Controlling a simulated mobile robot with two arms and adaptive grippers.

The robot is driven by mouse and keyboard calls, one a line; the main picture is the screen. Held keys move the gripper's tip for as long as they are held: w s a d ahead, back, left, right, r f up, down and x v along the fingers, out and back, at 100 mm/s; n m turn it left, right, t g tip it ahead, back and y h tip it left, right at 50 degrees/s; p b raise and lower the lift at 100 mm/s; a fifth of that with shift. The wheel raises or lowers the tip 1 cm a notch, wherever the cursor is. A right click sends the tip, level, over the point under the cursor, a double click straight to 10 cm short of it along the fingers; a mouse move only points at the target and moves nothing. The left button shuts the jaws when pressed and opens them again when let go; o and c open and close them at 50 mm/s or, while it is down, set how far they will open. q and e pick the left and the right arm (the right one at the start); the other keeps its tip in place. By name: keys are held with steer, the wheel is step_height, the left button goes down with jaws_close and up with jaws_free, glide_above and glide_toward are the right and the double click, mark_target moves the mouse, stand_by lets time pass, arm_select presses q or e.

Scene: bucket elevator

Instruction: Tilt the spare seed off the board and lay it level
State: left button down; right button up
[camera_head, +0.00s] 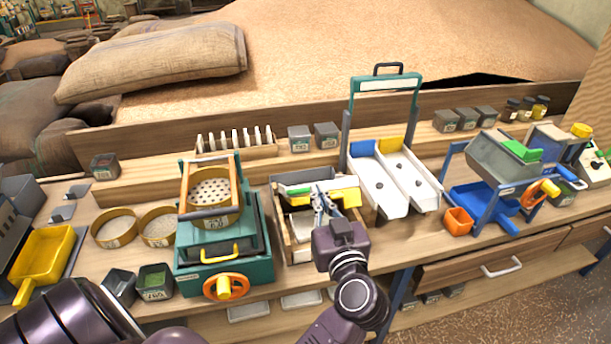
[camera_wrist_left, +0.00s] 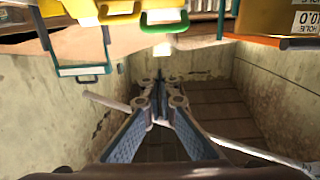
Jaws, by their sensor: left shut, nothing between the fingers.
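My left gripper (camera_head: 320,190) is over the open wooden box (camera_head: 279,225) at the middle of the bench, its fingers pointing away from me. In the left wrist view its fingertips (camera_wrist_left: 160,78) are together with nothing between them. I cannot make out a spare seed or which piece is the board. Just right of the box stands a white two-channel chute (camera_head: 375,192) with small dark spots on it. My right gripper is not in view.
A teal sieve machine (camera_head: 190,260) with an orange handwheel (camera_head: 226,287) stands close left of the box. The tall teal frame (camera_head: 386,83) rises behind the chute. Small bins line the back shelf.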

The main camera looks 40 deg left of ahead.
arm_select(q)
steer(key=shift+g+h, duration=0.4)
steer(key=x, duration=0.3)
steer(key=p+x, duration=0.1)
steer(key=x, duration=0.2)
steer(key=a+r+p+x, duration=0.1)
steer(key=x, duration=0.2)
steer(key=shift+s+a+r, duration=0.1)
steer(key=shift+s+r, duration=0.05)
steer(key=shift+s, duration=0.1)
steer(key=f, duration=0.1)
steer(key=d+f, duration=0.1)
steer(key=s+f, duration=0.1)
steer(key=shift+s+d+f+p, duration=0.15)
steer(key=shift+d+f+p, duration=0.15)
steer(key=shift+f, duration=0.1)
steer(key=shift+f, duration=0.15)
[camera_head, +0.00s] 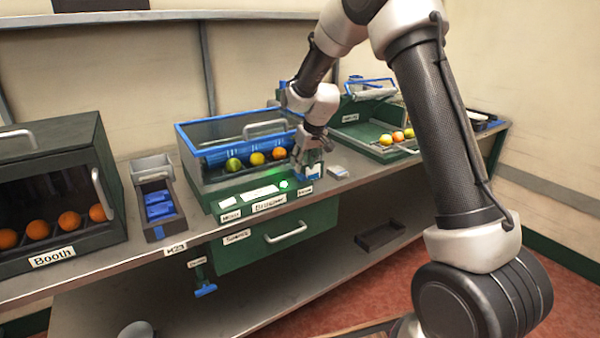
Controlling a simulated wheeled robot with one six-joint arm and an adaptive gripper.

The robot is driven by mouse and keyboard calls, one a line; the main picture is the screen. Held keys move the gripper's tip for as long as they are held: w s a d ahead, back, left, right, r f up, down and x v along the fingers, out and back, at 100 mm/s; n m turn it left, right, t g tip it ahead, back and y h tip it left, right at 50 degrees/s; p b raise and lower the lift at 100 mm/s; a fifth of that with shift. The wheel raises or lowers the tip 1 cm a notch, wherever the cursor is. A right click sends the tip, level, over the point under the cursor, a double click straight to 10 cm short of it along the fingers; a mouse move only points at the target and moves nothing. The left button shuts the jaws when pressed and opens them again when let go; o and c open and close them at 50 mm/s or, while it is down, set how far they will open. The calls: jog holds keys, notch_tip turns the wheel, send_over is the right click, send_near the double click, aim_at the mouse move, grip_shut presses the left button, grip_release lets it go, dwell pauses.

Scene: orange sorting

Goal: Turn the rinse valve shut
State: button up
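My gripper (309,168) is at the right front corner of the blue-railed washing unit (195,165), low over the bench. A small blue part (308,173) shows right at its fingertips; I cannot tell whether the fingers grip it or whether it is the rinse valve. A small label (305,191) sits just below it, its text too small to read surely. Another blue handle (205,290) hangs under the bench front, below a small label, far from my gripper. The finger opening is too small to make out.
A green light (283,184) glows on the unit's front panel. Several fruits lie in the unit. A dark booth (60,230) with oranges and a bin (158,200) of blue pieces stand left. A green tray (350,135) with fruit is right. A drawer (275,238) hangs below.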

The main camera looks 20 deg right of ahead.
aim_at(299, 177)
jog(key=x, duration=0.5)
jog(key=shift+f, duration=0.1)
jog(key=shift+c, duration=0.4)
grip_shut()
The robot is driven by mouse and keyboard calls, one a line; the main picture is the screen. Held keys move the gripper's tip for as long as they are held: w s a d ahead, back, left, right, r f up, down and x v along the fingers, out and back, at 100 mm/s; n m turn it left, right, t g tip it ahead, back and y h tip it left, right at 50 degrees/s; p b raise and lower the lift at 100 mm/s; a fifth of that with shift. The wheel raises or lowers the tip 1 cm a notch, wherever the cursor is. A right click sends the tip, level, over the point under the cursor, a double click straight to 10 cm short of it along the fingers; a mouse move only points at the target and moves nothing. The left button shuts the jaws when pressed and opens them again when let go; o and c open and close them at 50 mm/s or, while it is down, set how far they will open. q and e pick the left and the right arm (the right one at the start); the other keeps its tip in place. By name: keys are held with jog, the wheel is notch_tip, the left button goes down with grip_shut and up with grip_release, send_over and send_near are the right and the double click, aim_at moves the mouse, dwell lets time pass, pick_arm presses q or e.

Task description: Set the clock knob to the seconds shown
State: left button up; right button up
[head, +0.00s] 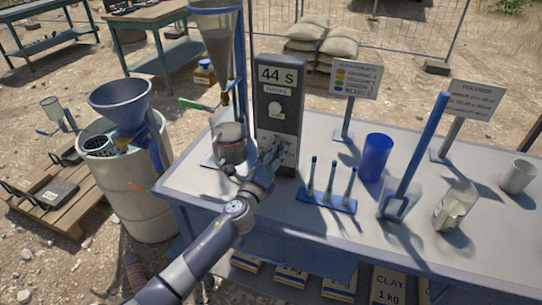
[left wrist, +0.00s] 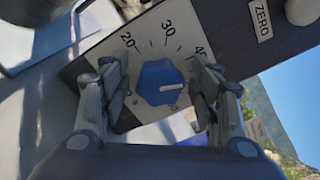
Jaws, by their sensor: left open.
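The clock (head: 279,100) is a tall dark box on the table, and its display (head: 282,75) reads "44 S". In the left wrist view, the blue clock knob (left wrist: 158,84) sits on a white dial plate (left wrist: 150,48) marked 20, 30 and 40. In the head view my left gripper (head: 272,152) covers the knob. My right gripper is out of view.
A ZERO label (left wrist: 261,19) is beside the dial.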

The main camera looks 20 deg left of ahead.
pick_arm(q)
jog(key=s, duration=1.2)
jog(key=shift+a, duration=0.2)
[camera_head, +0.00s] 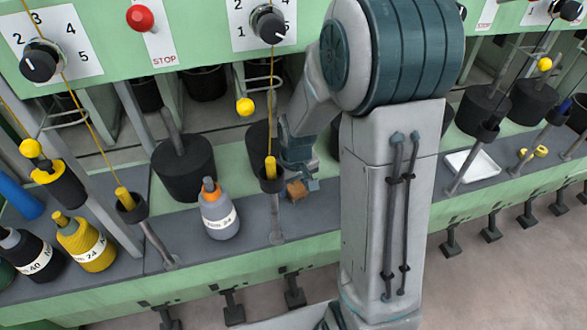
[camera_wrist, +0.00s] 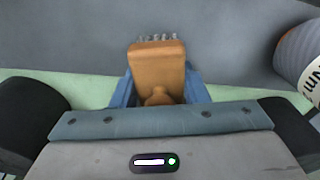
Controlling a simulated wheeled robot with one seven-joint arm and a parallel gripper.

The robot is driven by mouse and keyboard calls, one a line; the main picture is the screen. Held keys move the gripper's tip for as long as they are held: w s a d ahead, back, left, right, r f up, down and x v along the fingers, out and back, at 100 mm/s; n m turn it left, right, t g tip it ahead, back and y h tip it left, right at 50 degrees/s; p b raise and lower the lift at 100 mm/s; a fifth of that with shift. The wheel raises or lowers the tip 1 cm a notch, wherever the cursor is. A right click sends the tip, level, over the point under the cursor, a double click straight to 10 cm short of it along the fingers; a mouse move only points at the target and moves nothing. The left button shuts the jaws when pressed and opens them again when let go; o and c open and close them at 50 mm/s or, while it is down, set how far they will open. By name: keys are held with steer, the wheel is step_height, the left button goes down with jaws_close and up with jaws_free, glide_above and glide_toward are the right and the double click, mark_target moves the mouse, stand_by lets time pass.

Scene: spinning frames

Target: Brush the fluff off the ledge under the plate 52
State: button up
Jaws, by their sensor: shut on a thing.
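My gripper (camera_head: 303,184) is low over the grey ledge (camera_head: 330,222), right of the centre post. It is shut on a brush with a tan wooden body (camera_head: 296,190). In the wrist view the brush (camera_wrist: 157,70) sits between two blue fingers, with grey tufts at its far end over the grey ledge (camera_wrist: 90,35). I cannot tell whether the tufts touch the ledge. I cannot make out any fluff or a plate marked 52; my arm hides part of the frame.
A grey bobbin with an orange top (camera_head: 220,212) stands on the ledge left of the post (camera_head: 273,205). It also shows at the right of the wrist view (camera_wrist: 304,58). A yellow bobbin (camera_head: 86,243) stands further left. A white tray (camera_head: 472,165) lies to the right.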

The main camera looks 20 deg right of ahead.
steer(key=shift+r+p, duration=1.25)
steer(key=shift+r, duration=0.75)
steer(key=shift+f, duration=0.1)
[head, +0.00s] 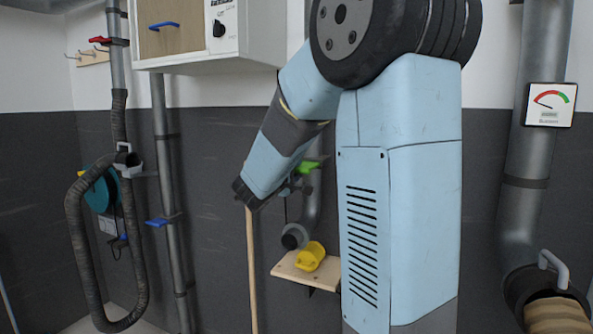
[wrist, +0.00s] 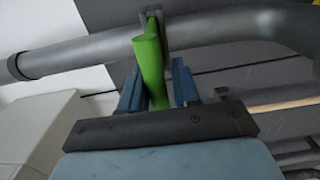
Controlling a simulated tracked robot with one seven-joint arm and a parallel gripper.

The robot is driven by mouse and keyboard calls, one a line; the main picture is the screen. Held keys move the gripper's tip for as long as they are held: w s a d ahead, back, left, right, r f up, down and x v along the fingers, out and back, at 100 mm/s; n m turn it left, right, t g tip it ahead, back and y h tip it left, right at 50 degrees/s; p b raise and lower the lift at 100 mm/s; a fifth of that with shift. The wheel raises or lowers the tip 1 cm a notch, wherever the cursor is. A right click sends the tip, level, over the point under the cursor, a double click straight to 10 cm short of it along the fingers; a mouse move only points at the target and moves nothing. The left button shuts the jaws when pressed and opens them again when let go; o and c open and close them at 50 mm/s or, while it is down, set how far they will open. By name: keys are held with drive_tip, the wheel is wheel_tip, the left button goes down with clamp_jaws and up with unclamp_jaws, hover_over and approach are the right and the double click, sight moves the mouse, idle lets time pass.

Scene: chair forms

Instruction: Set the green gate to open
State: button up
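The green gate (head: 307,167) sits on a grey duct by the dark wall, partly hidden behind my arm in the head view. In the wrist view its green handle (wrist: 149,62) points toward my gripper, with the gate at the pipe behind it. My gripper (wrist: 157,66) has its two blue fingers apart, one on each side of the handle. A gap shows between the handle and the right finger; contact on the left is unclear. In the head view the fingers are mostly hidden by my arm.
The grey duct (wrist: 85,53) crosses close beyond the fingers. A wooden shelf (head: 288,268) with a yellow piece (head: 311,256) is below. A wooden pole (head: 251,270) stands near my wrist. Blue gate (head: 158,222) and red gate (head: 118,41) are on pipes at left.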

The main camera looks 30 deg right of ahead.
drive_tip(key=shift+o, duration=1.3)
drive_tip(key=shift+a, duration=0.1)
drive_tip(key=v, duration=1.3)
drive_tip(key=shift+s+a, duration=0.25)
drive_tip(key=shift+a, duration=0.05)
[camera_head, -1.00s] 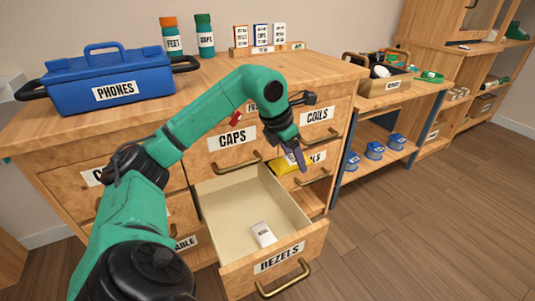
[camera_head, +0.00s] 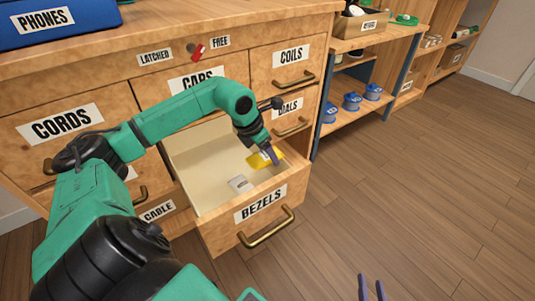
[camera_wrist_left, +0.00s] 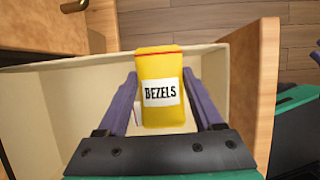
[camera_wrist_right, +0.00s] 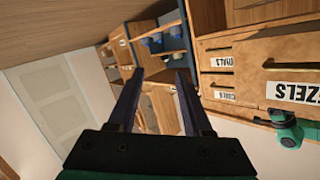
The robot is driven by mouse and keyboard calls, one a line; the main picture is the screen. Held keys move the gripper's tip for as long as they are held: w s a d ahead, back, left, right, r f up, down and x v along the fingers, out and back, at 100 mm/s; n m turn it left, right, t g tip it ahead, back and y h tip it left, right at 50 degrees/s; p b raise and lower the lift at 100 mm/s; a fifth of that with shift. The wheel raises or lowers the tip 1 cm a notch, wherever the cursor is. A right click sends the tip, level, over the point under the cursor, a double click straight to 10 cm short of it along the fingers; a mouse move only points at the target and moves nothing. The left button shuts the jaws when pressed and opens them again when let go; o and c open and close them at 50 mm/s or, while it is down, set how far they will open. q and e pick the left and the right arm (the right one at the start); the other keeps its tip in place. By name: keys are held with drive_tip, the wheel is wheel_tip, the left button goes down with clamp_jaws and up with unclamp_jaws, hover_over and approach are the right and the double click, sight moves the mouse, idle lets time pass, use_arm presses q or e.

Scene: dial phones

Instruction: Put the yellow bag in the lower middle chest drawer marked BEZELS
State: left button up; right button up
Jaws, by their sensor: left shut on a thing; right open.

· · · ·

> **Task details**
Using the records above, select and copy every line that has the word "Controlling".

> **Task result**
Controlling a simulated mobile robot with two arms and adaptive grippers.
Controlling a simulated wheeled robot with one six-joint arm and an adaptive gripper.
Controlling a simulated wheeled robot with one seven-joint arm and a parallel gripper.
Controlling a simulated tracked robot with one seven-joint arm and a parallel gripper.

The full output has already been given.